WHAT THE TASK REQUIRES:
Locate the line that contains "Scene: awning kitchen" in the entries below, then repeat it and every following line through the line that contains "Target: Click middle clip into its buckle", exactly, and no others.

****************************************

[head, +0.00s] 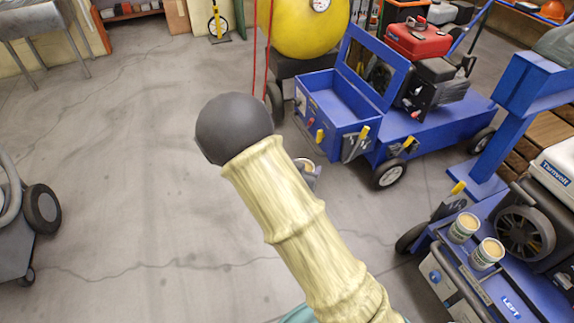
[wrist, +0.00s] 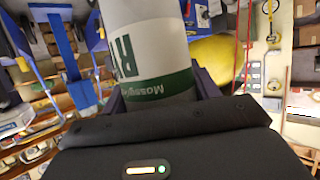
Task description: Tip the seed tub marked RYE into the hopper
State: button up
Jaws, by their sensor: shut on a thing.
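My gripper (wrist: 160,92) is shut on a white tub (wrist: 145,30) with a green band. Large green letters beginning with R show on its side, and the smaller lettering begins "Mossg"; the rest is turned out of sight. In the head view my arm hides most of the gripper; a small part of the held tub's top (head: 305,164) seems to show beside the arm. A blue open-topped box (head: 338,103) on a wheeled blue machine stands beyond it; I cannot tell whether this is the hopper.
Two open tubs with pale contents, a rear one (head: 463,227) and a front one (head: 487,253), stand on the blue machine marked LEFT at the right. A yellow tank (head: 300,25) is at the back. A wheeled cart (head: 30,215) stands at left. The floor (head: 110,170) between is clear.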

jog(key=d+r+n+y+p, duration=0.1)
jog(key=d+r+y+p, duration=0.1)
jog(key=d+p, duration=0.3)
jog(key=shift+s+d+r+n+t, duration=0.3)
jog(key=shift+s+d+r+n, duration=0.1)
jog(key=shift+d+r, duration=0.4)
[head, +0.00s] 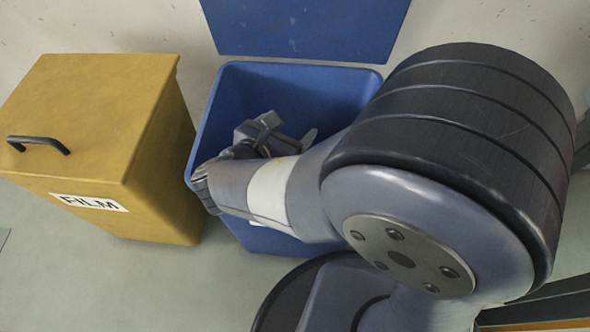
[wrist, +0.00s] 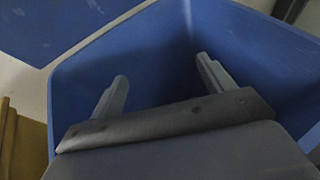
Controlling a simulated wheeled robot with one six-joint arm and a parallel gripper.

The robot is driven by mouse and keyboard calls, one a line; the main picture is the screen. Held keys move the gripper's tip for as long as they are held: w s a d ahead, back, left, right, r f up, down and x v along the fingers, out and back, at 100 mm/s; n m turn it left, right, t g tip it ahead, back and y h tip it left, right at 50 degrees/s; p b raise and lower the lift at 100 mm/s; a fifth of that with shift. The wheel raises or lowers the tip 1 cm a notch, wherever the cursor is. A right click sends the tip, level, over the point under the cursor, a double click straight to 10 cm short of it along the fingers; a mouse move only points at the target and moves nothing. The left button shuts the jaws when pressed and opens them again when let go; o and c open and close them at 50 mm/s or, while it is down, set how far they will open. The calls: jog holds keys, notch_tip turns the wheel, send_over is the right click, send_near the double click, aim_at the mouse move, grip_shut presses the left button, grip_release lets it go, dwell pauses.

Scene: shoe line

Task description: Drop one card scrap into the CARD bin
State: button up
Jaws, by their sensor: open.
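A blue bin (head: 225,100) stands open at the middle of the head view, its blue lid (head: 305,25) raised behind it. My arm covers most of its front, so I cannot read its label. The bin's inner walls also fill much of the wrist view (wrist: 110,65). My gripper (head: 288,134) is over the bin's mouth, and its two fingers (wrist: 162,72) are spread apart with nothing between them. No card scrap shows in either view. The part of the bin's floor that I can see is dark, and the rest is hidden.
A yellow bin (head: 95,110) labelled FILM stands close on the left, its lid shut, with a black handle on top. It also shows at the left edge of the wrist view (wrist: 25,145). A pale wall is behind the bins. Grey floor is clear at the lower left.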

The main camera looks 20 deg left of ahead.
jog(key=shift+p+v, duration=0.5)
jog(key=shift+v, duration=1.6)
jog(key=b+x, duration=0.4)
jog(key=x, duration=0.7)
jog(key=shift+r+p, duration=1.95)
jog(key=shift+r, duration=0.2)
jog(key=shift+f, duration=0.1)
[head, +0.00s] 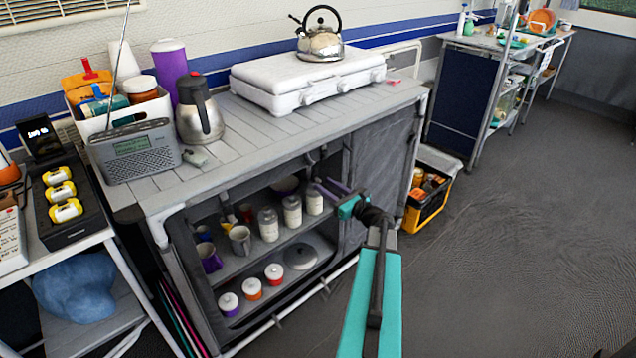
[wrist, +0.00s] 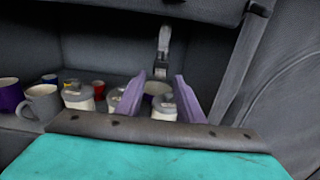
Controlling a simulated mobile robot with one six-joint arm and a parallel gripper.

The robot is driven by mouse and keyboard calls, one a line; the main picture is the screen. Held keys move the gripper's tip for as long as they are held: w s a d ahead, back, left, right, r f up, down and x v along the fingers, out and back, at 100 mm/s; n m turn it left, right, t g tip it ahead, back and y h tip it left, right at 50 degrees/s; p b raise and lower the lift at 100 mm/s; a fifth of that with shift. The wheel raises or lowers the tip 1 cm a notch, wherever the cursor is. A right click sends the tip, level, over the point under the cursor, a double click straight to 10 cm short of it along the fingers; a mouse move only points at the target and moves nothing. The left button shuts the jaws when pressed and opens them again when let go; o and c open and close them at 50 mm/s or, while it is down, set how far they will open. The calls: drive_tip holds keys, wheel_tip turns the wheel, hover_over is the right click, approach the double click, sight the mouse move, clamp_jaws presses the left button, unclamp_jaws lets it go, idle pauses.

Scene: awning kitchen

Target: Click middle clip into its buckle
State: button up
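A pale grey strap end with a clip (wrist: 164,40) hangs down at the top of the cupboard opening in the wrist view. I cannot tell whether it is the middle one. Its matching buckle is not clearly visible. My gripper (wrist: 160,78) has its two purple fingers spread apart with nothing held between them. The hanging clip appears above and between the fingertips, and I see no contact. In the head view my gripper (head: 328,188) reaches to the upper right of the shelf opening, where the arm and fingers hide part of the strap area.
Jars (head: 268,224), a grey mug (head: 240,240) and purple mugs stand on the cupboard shelf (head: 236,266). The grey fabric side panel (head: 372,165) lies right of the opening. A stove case (head: 305,78) and kettle (head: 320,40) sit on top. Open floor (head: 500,240) lies right.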

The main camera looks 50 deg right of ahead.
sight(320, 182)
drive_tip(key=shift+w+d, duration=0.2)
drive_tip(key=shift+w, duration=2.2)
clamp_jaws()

****************************************

EXERCISE RESULT:
Scene: awning kitchen

Target: Click middle clip into its buckle

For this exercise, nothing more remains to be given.